• _Written request_
Identify each line in the records below that contains the word "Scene", and copy it.

Source records:
Begin
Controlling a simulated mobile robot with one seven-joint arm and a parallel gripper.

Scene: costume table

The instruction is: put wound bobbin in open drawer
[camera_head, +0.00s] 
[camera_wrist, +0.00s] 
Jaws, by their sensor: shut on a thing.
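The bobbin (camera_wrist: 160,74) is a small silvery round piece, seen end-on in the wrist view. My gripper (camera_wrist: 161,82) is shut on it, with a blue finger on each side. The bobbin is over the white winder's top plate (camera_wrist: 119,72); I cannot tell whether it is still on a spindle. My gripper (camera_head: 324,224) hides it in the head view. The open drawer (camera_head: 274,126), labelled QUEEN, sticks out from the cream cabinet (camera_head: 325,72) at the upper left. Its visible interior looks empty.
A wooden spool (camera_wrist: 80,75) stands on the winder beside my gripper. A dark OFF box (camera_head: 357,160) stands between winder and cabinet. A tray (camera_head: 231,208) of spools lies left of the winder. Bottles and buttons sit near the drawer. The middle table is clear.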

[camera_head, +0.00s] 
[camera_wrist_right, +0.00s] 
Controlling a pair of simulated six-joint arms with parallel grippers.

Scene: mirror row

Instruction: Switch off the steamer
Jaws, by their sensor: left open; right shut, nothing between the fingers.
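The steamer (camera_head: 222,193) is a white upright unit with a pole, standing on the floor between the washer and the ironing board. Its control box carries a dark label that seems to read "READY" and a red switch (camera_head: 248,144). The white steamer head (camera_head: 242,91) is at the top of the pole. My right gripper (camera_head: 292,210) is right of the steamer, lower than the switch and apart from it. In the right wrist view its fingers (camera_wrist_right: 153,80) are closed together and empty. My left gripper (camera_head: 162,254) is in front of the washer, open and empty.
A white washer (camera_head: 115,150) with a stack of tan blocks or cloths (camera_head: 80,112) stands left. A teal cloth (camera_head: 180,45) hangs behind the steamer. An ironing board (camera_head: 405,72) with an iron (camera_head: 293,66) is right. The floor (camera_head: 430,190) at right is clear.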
End
• _Response to this exercise_
Scene: costume table
Scene: mirror row

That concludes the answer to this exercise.